▶ _Aim of the task_
Examine the material below and count the lines that hold the word "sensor". Report only the number.

▶ _Exercise input_
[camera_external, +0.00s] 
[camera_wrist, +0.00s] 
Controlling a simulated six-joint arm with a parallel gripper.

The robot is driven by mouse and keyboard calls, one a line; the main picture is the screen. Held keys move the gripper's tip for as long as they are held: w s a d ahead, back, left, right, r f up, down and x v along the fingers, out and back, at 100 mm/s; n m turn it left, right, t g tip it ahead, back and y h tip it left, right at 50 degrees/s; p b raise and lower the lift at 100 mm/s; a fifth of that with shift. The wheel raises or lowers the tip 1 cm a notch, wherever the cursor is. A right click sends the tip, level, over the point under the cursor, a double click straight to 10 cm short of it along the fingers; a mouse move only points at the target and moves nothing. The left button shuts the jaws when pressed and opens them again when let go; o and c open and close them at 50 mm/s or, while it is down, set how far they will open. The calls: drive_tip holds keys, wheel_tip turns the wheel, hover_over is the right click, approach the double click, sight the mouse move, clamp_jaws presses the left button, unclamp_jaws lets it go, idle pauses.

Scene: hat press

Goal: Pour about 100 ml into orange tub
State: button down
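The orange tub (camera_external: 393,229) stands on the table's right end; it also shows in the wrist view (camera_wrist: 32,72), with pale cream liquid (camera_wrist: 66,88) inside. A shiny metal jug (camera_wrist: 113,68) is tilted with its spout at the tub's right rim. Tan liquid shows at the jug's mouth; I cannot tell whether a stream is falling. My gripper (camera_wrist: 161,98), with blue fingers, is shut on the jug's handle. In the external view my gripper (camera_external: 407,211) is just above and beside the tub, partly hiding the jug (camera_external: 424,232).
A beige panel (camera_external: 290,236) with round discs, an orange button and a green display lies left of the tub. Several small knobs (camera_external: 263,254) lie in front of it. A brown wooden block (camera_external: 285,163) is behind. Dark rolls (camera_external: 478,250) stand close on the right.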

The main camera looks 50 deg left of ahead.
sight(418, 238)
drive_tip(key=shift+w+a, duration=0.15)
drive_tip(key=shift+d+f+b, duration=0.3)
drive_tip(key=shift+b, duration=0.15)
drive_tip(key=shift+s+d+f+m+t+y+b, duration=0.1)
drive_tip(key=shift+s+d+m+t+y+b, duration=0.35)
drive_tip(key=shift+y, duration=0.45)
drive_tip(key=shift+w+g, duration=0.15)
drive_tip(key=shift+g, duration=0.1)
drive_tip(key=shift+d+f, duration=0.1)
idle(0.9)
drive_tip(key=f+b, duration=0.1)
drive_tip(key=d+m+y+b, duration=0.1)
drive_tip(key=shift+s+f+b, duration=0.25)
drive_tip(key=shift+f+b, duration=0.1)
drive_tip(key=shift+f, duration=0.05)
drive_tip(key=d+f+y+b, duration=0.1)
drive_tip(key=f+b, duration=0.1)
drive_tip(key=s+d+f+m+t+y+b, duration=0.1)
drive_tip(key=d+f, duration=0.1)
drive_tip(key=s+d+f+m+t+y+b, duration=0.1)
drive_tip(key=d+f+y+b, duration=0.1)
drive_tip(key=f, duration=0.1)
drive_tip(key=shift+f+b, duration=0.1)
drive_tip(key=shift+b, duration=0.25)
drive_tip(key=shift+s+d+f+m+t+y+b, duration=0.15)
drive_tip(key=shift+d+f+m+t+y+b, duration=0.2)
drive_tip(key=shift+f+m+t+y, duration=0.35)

---

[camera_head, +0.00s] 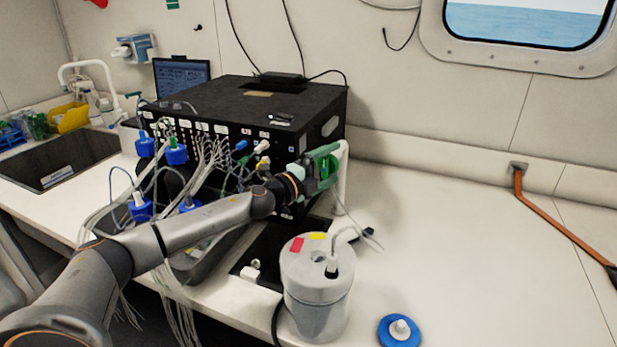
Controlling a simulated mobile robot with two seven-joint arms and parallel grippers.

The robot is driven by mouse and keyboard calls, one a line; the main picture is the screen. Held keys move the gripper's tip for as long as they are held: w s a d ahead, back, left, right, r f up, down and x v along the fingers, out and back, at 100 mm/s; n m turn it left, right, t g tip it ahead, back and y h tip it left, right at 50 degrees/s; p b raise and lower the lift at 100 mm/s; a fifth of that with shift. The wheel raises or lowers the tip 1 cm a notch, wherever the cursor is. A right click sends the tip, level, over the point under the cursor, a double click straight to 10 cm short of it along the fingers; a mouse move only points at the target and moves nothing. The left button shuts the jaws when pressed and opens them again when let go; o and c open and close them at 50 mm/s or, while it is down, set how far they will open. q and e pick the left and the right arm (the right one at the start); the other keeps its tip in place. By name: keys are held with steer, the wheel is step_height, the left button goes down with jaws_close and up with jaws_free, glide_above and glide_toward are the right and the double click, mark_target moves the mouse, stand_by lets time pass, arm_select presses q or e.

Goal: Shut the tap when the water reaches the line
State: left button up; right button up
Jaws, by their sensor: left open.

--

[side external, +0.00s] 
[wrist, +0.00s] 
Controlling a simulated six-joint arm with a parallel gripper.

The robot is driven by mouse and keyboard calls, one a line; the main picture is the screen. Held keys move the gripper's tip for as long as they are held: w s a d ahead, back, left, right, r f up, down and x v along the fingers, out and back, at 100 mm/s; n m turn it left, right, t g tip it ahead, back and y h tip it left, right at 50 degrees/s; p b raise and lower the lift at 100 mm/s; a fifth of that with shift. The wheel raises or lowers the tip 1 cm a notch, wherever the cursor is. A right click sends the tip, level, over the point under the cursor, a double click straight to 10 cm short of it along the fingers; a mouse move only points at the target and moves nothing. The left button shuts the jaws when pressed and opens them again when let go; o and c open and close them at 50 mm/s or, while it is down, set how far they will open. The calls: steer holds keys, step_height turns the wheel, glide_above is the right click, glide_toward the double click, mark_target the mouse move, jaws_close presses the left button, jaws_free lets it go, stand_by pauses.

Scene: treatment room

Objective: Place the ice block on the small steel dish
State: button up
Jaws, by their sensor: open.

▶ _Final result_
2